Despite grumblings from some sectors of the film critic community, I’m unsurprised that Ken Loach’s latest I, Daniel Blake was awarded the Palme d’Or by the George Miller-led Jury at Cannes this year. A simple, moving drama — in the best Loach style — the film explores bureaucratic cynicism in the face of increasingly widespread poverty.
The eponymous Daniel Blake — Dan to his mates — is given life in a restrained, empathetic performance from Brit stand-up comedian Dave Johns. Advised not to work for a period by his doctors due to a major heart attack, the film gives us Dan’s frustrating attempts to deal with a pressured and officious social services system where the letter of the law trumps the human need it was enacted to meet. Dan’s life intersects with single mother Katie (an equally authentic turn by rising stage and screen talent Hayley Squires) and her two school-age children, recently relocated from state housing in London to Newcastle, and who are also struggling to negotiate the complicated welfare system. Each provides practical and moral support to the other as they face a dehumanising system and the various indignities of poverty, such as the inability to pay the power bill or provide enough food for your family.
Exuding a sense of warmth and harsh inevitability I, Daniel Blake falls somewhere between the dark-edged comic tone of Loach’s Looking for Eric (2009) and the more desperate drama of 2007’s It's a Free World...The outspoken filmmaker has never hidden his socialist agenda and I, Daniel Blake tows ‘Loach party line’ pretty hard, but you can’t fault the film for the poignancy or timeliness of its message.
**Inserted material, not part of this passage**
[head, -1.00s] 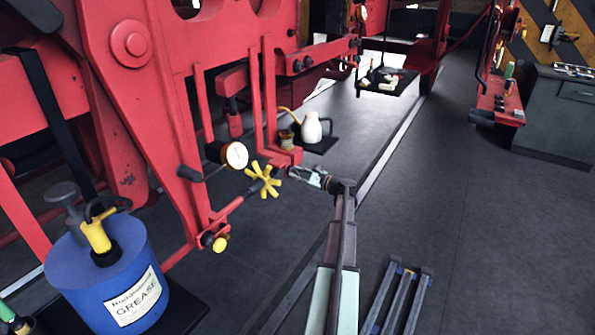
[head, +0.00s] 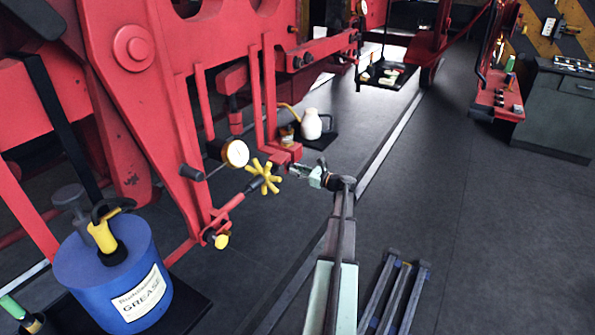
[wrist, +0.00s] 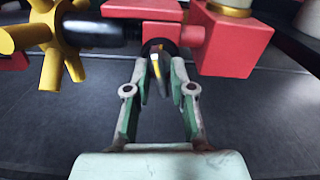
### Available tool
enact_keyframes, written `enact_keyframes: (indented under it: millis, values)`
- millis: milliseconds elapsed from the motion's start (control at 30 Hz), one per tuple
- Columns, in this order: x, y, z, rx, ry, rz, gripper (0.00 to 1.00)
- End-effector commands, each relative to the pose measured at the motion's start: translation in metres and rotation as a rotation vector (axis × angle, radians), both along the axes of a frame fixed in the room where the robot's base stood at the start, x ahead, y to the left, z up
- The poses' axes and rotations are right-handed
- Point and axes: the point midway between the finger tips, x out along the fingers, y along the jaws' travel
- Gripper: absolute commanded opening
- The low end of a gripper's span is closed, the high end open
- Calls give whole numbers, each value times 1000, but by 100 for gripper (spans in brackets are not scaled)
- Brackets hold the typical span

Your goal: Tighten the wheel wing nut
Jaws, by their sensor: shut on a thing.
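The yellow spoked handwheel (head: 262,176) sits on a dark shaft beside a red bracket; it also shows at the left of the wrist view (wrist: 62,40). A small dark piece with a thin yellow edge, which looks like the wing nut (wrist: 157,66), sticks out under the red block in the wrist view. My gripper (wrist: 159,72) has its pale green fingers on either side of this piece and is shut on it. In the head view my gripper (head: 296,169) reaches in just right of the handwheel, and the nut is too small to make out.
A round white gauge (head: 236,153) is above and left of the handwheel. A blue grease can (head: 108,280) stands at lower left. A white jug (head: 312,124) stands behind my gripper. A dark slatted stand (head: 395,290) is at lower right. The floor to the right is open.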

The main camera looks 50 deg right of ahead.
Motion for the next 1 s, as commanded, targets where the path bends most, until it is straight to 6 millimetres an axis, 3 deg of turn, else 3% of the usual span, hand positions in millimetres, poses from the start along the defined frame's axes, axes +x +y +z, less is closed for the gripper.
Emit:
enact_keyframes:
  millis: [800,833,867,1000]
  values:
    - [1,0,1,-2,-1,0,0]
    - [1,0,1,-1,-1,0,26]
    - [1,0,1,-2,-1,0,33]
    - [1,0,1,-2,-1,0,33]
We need look no further than the current homelessness crisis in Auckland (and other parts of New Zealand) and the relatively ineffectual response of government agencies, especially compared with community efforts like the practical aid arranged by Te Puea Marae and their network of volunteers. Loach and writing partner Paul Laverty successfully engender strong investment in an authentic-feeling cast of characters, making the film’s latter drama all the more affecting. There were few dry eyes in our screening by the time the credits rolled.